The problem:
Bring together all lines of the material below that contain the string "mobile".

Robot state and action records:
* * * * *

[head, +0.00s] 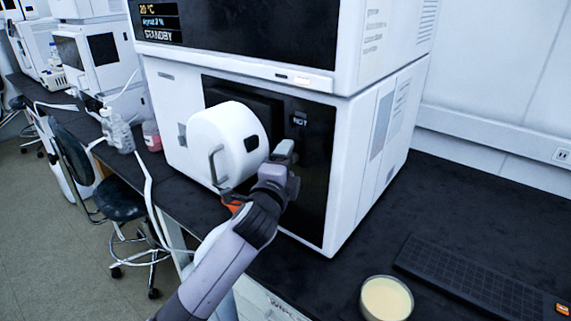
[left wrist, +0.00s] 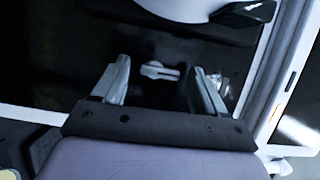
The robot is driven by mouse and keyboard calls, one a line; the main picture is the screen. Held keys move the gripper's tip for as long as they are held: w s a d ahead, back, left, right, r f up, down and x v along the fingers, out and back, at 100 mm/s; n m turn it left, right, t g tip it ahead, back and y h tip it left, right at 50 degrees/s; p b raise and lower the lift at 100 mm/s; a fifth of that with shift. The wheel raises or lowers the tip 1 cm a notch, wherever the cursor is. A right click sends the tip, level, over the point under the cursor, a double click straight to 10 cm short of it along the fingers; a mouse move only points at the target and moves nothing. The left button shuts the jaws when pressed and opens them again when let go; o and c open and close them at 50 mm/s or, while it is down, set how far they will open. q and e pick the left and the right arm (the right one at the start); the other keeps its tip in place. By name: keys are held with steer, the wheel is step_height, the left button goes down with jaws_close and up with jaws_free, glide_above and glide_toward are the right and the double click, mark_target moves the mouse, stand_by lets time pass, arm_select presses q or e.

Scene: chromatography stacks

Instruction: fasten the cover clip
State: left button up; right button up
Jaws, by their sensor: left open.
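The round white cover (head: 222,140) with a grey bar handle stands out from the dark front of the lower instrument (head: 312,190). Its edge also shows at the top of the left wrist view (left wrist: 182,8). My left gripper (head: 285,158) is at the cover's right side, close to the dark panel. In the left wrist view its fingers (left wrist: 161,68) are apart, with a small pale lever-like piece (left wrist: 160,71) between them, which looks like the clip. I cannot tell whether the fingers touch it. In the head view the gripper hides this spot. My right gripper is out of view.
A second instrument unit (head: 345,40) sits on top. A cup of pale contents (head: 386,298) and a dark keyboard (head: 485,282) are on the black bench at right. Bottles (head: 117,130) stand at left. A stool (head: 120,203) is on the floor. The bench right of the instrument is mostly clear.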

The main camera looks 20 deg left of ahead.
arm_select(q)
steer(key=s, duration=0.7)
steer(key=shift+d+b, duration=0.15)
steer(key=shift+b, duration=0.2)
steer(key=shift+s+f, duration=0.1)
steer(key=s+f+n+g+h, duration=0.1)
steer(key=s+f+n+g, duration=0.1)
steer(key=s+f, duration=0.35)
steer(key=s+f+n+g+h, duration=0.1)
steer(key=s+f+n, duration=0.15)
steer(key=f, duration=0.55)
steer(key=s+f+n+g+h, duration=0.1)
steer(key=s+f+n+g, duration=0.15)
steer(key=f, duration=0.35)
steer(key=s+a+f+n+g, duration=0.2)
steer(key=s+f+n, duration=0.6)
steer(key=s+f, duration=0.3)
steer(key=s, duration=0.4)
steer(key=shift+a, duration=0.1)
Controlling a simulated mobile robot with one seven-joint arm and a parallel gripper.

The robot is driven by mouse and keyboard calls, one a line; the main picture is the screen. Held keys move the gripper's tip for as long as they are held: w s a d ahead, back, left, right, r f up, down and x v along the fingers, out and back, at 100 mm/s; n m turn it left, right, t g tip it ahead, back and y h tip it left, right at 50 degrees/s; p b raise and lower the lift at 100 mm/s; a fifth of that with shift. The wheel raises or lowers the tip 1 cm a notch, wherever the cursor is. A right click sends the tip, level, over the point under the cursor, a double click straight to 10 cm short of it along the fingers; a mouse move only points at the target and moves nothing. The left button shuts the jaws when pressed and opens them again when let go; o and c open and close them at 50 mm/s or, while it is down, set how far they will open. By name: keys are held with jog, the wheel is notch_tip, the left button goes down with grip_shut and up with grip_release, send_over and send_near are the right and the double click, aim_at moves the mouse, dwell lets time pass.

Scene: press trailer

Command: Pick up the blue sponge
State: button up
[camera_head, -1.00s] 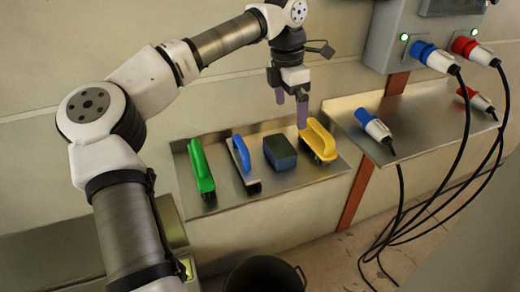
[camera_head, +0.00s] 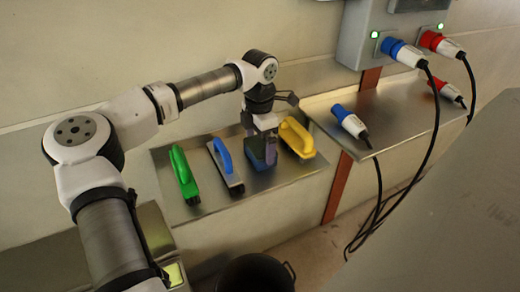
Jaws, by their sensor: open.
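The blue sponge (camera_head: 257,162) is a dark blue block with a greenish top, lying on the metal shelf (camera_head: 220,207) between the blue-handled brush and the yellow-handled tool. My gripper (camera_head: 262,148) points down right at the sponge, its purple-grey fingers overlapping it in the picture. The gripper is open. It hides much of the sponge's top and right part. I cannot tell whether the fingers touch the sponge.
A green brush (camera_head: 184,175) and a blue-handled brush (camera_head: 226,165) lie to the left. A yellow-handled tool (camera_head: 297,138) lies close on the right. A second shelf (camera_head: 385,112) holds a blue plug (camera_head: 349,121). A black bucket (camera_head: 257,274) stands below.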

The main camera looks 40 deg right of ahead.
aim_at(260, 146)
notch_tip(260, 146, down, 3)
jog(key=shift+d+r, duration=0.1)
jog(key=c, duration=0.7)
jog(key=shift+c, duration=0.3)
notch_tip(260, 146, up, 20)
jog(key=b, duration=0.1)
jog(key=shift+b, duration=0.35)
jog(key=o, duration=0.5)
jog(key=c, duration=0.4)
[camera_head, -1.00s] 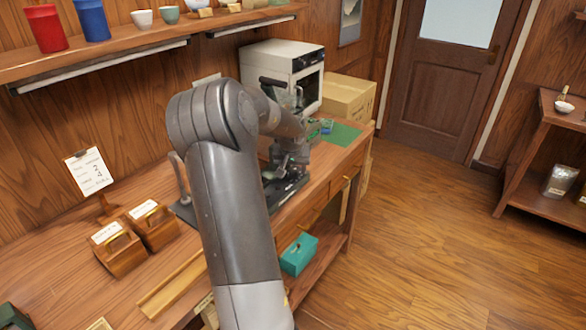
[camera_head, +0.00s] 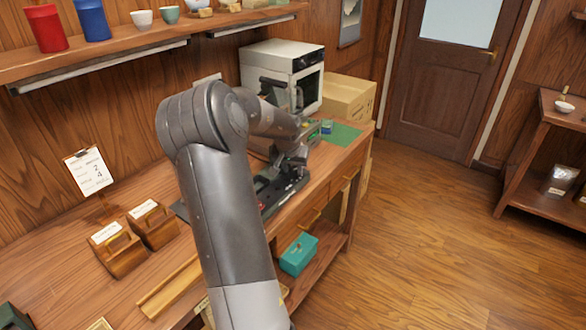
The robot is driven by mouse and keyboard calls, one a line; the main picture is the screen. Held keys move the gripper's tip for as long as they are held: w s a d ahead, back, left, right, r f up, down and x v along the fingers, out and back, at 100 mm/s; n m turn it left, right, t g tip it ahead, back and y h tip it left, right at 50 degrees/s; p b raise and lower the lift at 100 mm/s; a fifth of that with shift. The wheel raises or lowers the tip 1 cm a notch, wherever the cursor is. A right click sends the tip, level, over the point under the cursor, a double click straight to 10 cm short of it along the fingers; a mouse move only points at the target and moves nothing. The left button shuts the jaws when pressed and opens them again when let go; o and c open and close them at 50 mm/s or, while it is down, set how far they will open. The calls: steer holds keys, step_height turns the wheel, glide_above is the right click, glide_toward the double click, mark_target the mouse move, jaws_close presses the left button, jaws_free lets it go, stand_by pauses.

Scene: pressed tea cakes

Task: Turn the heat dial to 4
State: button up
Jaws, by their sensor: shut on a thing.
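The dark press machine (camera_head: 283,190) stands on the wooden counter, largely behind my arm. My gripper (camera_head: 285,167) is down at its base, partly covered by my wrist, and seems shut on the small heat dial there. The dial itself is hidden, so its number cannot be read.
A white oven-like box (camera_head: 283,62) and a cardboard box (camera_head: 347,97) stand behind the press. A green mat (camera_head: 345,134) lies at the counter's far end. Two labelled wooden boxes (camera_head: 117,255) (camera_head: 155,228) stand at left. A shelf (camera_head: 150,42) with cups and canisters hangs above.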

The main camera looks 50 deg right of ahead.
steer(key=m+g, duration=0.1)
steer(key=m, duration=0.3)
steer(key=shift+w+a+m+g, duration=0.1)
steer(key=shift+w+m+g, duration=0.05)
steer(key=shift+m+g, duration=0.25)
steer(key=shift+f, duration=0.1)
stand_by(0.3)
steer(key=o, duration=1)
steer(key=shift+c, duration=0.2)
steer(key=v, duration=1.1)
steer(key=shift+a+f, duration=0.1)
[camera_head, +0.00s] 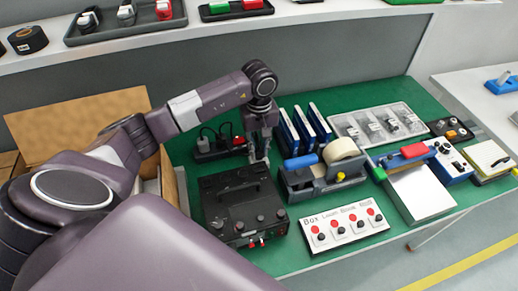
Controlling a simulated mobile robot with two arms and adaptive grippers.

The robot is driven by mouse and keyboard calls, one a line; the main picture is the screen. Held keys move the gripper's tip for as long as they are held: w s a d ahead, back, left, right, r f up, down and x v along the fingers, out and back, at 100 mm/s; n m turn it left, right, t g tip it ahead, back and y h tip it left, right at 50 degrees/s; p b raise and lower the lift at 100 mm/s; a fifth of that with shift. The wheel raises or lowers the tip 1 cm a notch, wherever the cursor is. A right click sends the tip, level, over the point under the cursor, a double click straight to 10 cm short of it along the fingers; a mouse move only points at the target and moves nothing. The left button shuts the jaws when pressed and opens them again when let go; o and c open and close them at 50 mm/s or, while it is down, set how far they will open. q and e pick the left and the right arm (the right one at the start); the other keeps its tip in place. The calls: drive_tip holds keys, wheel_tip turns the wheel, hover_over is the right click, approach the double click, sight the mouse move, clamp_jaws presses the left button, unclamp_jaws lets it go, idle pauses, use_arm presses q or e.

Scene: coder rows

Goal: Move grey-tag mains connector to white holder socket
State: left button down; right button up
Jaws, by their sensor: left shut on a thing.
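My left gripper (260,156) points down behind the black box with a handle. It is shut on a small thing, likely the mains connector, which is mostly hidden by the fingers; I cannot make out a grey tag. Just left of it is a black socket strip (207,155) with dark plugs and cables standing in it. A pale grey tray (352,131) with several small parts lies to the right at the back of the green mat. I cannot tell which thing is the white holder socket. My right gripper is not in view.
The black box with knobs (240,207) stands in front of the gripper. Blue-and-white binders (304,130) and a tape dispenser (320,180) stand to its right. A white button box (343,228) is at the front. An open cardboard box (75,125) is at left.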

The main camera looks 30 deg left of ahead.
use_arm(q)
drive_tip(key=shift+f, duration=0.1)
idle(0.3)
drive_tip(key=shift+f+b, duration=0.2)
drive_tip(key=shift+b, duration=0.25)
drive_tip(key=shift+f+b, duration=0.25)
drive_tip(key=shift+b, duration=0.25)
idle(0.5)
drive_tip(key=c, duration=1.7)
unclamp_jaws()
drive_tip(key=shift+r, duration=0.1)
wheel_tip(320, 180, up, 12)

* * * * *

Task answer:
Controlling a simulated mobile robot with one seven-joint arm and a parallel gripper.
Controlling a simulated mobile robot with two arms and adaptive grippers.

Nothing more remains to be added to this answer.